By wanderkinder on 8/11/2008
Perhaps it is unfair to compare it to the likes of the 3* Michelin/19-20 hat Gault Millau restaurants or even Per Se which we had just experienced prior to here, but there was no denying that the food was less than stellar. Tried too hard on flavor combinations so that natural flavors didn't come through, foie gras tasted like a lump of lard and was undercooked, souffle was more like molten chocolate cake. Waiter was offended we asked for sommelier's assistance and made snide remarks about it. Other service was up to professional and up to par. Decor was going for old world charm, but just wound up looking like it needs a face lift. The breads were good. Overall we thought it was rather overpriced for what we got.
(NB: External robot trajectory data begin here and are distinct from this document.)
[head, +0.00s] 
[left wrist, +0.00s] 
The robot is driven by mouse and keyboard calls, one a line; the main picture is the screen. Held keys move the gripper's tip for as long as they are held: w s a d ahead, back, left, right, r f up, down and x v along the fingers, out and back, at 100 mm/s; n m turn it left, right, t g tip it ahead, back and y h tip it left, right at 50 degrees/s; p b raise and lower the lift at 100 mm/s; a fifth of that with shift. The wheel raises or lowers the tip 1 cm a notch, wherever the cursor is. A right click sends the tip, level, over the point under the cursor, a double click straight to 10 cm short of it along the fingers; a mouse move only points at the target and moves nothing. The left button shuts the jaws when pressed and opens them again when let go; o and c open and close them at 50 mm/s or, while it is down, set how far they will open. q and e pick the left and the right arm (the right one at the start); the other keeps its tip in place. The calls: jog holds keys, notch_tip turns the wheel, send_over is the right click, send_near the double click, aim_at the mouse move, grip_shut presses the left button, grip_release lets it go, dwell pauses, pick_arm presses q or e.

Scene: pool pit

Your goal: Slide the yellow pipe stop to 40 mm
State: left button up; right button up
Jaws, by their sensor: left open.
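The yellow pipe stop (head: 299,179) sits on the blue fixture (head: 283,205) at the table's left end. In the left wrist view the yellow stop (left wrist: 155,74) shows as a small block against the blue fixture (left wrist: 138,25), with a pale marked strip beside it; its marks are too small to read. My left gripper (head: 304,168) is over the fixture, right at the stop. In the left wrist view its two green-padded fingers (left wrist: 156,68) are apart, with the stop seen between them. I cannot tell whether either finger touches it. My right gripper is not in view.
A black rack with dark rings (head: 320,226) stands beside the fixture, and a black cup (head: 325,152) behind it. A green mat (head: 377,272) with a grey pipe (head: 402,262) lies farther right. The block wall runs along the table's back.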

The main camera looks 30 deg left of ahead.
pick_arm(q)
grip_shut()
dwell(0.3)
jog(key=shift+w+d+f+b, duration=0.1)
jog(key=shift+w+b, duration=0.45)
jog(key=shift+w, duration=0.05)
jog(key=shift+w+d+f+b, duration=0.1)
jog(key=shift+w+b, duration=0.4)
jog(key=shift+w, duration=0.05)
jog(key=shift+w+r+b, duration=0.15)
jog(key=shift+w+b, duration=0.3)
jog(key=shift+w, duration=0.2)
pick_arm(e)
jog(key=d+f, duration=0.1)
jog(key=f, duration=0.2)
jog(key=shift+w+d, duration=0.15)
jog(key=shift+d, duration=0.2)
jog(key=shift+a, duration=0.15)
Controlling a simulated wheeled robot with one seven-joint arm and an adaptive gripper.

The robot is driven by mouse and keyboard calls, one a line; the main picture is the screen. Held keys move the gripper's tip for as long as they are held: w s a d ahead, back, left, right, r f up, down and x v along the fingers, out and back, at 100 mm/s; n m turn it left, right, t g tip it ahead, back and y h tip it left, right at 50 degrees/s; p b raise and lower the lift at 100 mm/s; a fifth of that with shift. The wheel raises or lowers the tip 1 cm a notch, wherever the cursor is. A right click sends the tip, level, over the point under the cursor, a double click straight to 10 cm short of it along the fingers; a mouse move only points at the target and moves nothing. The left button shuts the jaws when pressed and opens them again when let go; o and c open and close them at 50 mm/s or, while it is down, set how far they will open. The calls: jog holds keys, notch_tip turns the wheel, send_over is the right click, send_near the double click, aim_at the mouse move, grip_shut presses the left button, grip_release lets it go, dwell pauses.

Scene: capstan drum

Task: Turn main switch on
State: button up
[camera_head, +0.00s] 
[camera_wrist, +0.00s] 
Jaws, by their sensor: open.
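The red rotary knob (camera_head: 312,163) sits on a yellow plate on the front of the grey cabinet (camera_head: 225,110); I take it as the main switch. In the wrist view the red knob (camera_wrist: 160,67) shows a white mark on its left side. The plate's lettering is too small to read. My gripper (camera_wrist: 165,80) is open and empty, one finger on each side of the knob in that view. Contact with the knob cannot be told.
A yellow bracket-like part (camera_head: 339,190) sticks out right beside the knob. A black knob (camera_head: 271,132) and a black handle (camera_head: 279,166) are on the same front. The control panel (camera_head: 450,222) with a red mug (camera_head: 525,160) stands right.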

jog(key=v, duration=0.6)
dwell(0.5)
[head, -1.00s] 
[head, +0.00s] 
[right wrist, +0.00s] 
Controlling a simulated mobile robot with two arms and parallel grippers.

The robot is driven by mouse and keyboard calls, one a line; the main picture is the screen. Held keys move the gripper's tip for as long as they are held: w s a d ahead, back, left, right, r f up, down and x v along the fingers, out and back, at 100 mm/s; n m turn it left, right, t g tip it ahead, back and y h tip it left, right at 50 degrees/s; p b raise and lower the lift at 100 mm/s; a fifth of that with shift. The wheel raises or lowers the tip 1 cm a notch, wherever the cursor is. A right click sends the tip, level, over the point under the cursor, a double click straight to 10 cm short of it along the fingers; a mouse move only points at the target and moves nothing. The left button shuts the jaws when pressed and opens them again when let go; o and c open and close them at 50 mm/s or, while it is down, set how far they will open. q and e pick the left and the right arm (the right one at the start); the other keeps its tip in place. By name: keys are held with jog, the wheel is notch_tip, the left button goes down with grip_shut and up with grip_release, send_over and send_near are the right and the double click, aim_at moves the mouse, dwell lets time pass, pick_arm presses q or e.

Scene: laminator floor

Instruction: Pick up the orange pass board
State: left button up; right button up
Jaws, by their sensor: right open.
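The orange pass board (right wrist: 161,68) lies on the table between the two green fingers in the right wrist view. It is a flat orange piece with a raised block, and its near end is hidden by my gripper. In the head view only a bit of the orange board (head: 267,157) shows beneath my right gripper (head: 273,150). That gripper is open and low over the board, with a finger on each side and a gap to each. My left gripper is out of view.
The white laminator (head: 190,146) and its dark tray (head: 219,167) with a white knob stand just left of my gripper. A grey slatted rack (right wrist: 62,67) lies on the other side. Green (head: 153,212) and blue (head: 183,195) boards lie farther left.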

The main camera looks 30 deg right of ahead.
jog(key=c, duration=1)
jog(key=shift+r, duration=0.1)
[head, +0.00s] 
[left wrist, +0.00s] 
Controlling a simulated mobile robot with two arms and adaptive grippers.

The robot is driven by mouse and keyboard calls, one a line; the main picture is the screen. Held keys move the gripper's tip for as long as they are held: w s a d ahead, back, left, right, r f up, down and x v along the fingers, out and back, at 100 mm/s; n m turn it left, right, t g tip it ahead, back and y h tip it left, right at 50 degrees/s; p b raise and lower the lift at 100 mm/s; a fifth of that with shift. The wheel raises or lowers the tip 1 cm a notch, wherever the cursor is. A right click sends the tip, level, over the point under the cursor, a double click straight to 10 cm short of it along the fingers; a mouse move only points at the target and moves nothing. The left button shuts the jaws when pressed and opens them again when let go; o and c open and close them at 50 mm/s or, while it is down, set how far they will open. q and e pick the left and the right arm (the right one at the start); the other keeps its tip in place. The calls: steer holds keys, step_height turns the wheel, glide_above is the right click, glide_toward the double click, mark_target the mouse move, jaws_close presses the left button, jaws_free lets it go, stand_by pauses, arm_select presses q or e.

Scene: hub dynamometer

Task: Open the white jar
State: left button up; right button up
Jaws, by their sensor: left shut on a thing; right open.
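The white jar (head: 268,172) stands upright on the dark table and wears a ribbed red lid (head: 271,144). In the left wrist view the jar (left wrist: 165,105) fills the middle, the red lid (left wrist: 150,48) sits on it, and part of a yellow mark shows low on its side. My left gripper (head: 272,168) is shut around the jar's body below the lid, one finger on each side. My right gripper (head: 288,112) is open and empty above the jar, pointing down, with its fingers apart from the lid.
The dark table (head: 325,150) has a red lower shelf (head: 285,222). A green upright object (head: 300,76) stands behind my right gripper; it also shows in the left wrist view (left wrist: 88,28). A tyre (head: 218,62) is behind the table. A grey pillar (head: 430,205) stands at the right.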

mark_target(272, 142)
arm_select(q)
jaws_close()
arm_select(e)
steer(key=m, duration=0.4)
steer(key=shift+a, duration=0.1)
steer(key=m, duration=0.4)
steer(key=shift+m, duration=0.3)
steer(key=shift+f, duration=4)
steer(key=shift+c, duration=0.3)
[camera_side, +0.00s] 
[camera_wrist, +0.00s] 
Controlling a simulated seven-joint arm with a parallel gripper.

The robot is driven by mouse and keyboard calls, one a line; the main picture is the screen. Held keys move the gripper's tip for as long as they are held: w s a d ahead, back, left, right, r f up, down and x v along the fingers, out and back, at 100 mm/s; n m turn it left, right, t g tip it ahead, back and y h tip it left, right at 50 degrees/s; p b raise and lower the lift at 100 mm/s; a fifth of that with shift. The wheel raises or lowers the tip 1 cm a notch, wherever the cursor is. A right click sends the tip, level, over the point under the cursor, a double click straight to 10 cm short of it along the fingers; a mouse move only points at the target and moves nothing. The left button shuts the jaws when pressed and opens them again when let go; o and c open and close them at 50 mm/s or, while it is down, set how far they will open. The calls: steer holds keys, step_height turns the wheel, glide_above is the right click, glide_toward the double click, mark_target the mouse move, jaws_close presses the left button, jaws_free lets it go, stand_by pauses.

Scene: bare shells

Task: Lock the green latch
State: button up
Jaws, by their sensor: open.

By joachimhackl on 11/9/2008
My husband selected this restaurant as a special surprise for my birthday. We paid $350 without tip. The Tasting Menu choice was better than the selection of foie gras as appetizer and pig as main course (a tiny square of food for $44). There were at least 6 waiters in black suits and several others, who served the food and water. The "men in black" were not able to answer any question competently and they were arrogant too. The only two persons, who's knowledge reflected what this place claims to be, were the maitre and the sommelier. For the change of the dessert of the Menu to cheese, we were charged additional $24! Definitely a place, were you pay for all the employees, but not for a reasonable/even little overpriced dinner.